Although the simulation shows a direct per capita loss of 1.4% in Jordan caused by the war, it shows a 5.8% per capita loss if we include the effects of trade disintegration as well. The cumulative welfare effect is therefore said to be $834million. The author notes that if the foregone regional trade integration is included the cost escalates to 9% loss of potential GDP.

Trade disintegration has increased transport costs on trade to and from the Levant countries which have reduced the transport sector by 15%. These increases have most detrimental effect on output and intra-Levant trade in bulky products.

Commentary:

*The figure of $35billion is at 2011 levels. It was taken from the authors blog on the report. The tabulated figure would be $33billion — but no total was included in the report. In today's currency the figure would be $38billion.
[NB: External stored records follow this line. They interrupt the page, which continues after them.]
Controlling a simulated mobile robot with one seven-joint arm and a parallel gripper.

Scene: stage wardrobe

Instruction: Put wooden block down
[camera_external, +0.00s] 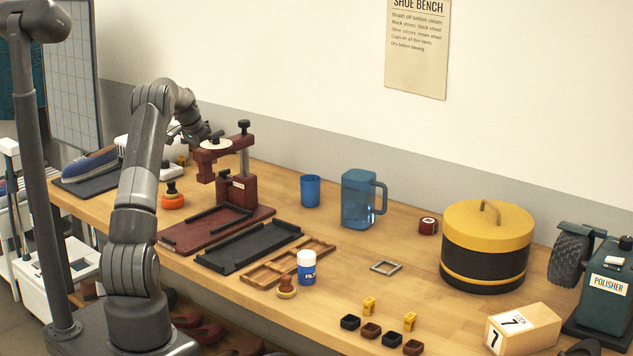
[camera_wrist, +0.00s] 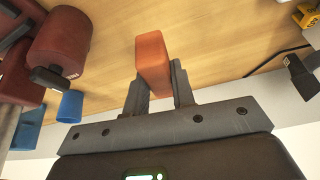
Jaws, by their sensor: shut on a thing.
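The wooden block (camera_wrist: 152,60) is a small orange-red bar in the wrist view. My gripper (camera_wrist: 160,80) is shut on it, with one dark finger on each side. The block's far end points toward the bench top (camera_wrist: 200,30). I cannot tell whether the block touches the bench or hangs above it. In the external view my arm reaches over the back left of the bench. My gripper there is mostly hidden near the dark red press (camera_external: 238,190), and I cannot make out the block.
In the wrist view a dark red press part (camera_wrist: 60,45) and a blue cup (camera_wrist: 70,106) are at left. A black adapter (camera_wrist: 300,75) with a cable is at right. A blue shoe (camera_external: 92,165) and an orange-based knob (camera_external: 172,199) stand at the bench's left.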

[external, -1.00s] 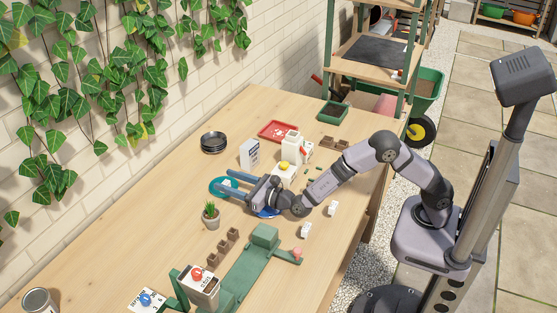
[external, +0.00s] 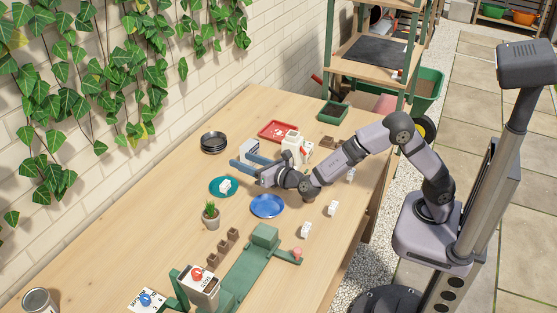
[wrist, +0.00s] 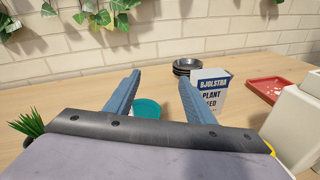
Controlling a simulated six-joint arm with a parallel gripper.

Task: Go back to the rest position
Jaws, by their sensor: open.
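My gripper (external: 246,165) is open and empty, held above the table (external: 150,215) with its two blue fingers pointing towards the brick wall. A blue saucer (external: 267,207) lies bare, below my wrist. In the wrist view the teal saucer (wrist: 147,106) is partly hidden by the left finger.
A plant feed box (wrist: 211,88) stands close beside my fingers, by stacked black saucers (external: 213,142). A red tray (external: 278,131) and white jug (external: 293,146) are behind. A potted plant (external: 211,214), brown pots (external: 228,239) and a green press (external: 250,265) stand nearer the front.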

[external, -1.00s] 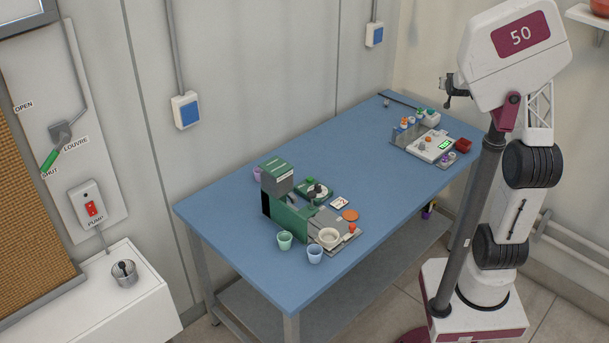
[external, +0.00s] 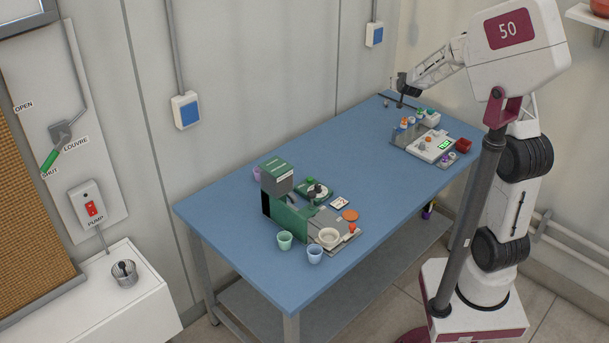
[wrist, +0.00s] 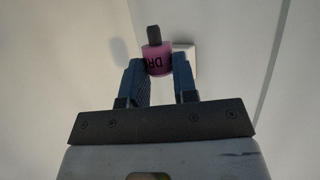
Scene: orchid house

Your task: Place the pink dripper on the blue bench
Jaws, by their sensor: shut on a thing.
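In the external view my gripper (external: 401,95) hangs over the far end of the blue bench (external: 345,160), near the back wall. The dripper cannot be made out there. How far it is above the bench top is hard to tell.
A green machine (external: 290,210) and several cups stand at the near end. The bench's middle is clear.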

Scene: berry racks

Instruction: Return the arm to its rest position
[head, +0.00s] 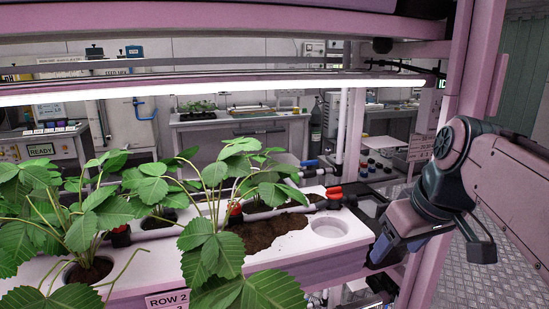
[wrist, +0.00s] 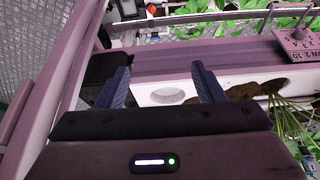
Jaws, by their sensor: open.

Although the report includes the statistical method it does not make it clear at what date the simulation starts. Most of the data appears to be taken from 2007 and extrapolated from that point.

This leaves me with serious doubts about the usefulness of this model. In 2007 there was a housing bubble which collapsed in 2008. Since that point there have been continuing rises in property costs beginning with the reform of tenancy laws in 2011 and continuing until the present day. These rises have been exacerbated by the presence of over a million refugees. But the report believes that property prices would have been 18% higher if the war had not occurred. I would be interested to know where exactly they take their base line figure from? I asked the authors for data on this modelling but did not receive a response.

The statistical model does not seem to deal with several real issues. For example; it is not possible for the wool traders in Northern Jordan to sell their goods through Syria to the mills in Turkey. The reality is that this trade has collapsed. It has not suffered an increase in costs via new trade routes, nor failed to benefit from reduced tariffs — it simply collapsed.

There seems to be a limit to the usefulness of a “what if?” scenario which imagines a stable continuation of plans. Especially in the MENA region. Would the Levant Economic Zone have been implemented? Even if all preliminary discussions had been completed, is it realistic to believe that the details of the trade group would have been finalised?

I wrote this blog because I was interested to see the details of the report and believed others might also. I was interested to see which segments of society have financially benefited from the conflict.

However, I now see the report as a fairly speculative piece which imagines a different possible reality. It makes us ask not only — what the direct costs of war are, but reminds us that we could also have been moving to a better future as well.

But it fails to engage with a range of events — price bubbles, legislation, increases in aid funding- which have all changed reality. In adversity people respond creatively. If the borders had been open would so many people have pushed into internet businesses which bypass them? Which industries have developed import substituting mechanisms- will that be a blessing in the long term? None of these questions are answered with economics equations on tariffs.